The second is that such speech will be heard.

For the disabled, neither assumption is a given.  The disabled who can speak are often not heard. Their voices are either lost in a crowded marketplace focused on elite influencers or their speech is lacking or misunderstood because of the nature of their disability.

How then do we conceptualize a right of free speech for the disabled? Can we think about the Americans with Disabilities Act (ADA) in connection with a right of free expression? Do we have any case law that might lead us to consider such a connection? (The short answer to this last question, I think, is “yes.” More on that below.)

Haben Girma, the first deaf/blind student to graduate from Harvard Law School, had me reflecting on these questions during her visit last month to UNC. Haben, who was invited by Advocates for Carolina, a student group formed to reflect on life for the disabled on the UNC campus, spoke about her disability and her story to WUNC and to more than 100 students gathered in the Student Union. She now spends her days as a Skadden Fellow at Disability Rights Advocates in San Francisco, where she works to increase the accessibility of digital instructional materials at colleges and universities.

Like others who have struggled to make a life for themselves amidst an able-bodied culture, Haben refused to allow society to shut her out. She has spent her young life problem-solving around a profound inability to engage in the marketplace of ideas as seamlessly as the rest of us do. While certainly no law has directly infringed Haben’s right to free speech, it is very clear that her speech experience has been profoundly different than the experiences of most U.S. citizens.

That raises the question of government responsibility: What is the state’s role, if any, in assuring access to the marketplace of ideas for those whose access is impaired by a physical and/or mental limitation? And how can digital and online media technologies contribute to that access?

It’s a question I’m interested in thinking more about after Haben’s visit and in the wake of a settlement last year between Netflix and the National Association of the Deaf.

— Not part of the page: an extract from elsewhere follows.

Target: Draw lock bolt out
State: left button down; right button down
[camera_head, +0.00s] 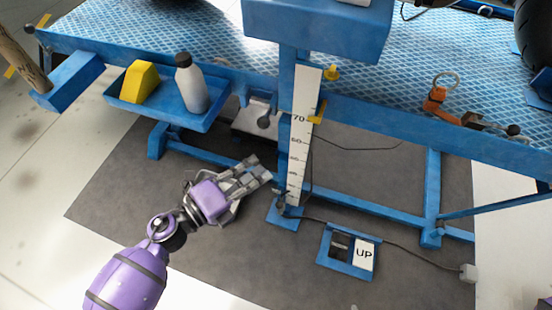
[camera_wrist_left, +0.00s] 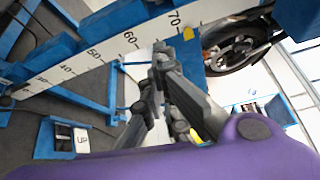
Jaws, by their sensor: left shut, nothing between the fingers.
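The blue lift's post carries a white height scale (camera_head: 300,140), also seen in the left wrist view (camera_wrist_left: 88,62). A dark ball-ended knob (camera_head: 264,121) shows left of the post, below the platform edge. A small dark fitting (camera_head: 281,206) sits at the post's foot. I cannot tell for certain which part is the lock bolt. A yellow pointer (camera_head: 317,112) stands by the scale near 70, and a yellow knob (camera_head: 332,73) is above it. My left gripper (camera_head: 262,170) is shut and empty, left of the post's lower part and below the ball knob. My right gripper is out of view.
A blue tray (camera_head: 160,116) with a yellow block (camera_head: 139,82) and a grey bottle (camera_head: 192,84) hangs left. A blue pedal frame marked UP (camera_head: 347,275) lies on the mat, with a cable. An orange strap (camera_head: 435,98) lies on the platform. The mat's left part is clear.

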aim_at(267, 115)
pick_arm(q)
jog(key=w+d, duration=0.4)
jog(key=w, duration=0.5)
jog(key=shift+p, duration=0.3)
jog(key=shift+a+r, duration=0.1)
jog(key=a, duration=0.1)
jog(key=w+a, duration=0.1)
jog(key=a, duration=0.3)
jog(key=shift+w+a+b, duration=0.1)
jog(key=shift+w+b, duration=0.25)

The Netflix case revolved around the movie service’s “Watch Instantly” on-demand service, which failed to provide closed captioning on all content. The case ended with a consent decree that mandated Netflix provide captions on all streamed programming by 2014.

Federal District Court Judge Michael Ponsor rejected Netflix’s argument that the American with Disabilities Act (ADA) did not require Internet Service Providers and other digital media providers to make accommodations:

“In a society in which business is increasingly conducted online, excluding businesses that sell services through the Internet from the ADA would run afoul of the purposes of the ADA and would severely frustrate Congress’s intent that individuals with disabilities fully enjoy the goods, services, privileges and advantages, available indiscriminately to other members of the general public.”

In other words, the Internet’s marketplace of ideas must and should be accessible to the disabled. This expanded view of the ADA bears watching for its First Amendment implications going forward. In the meantime, I’ll be sending the link to this post to Haben, hoping that she will post a response below.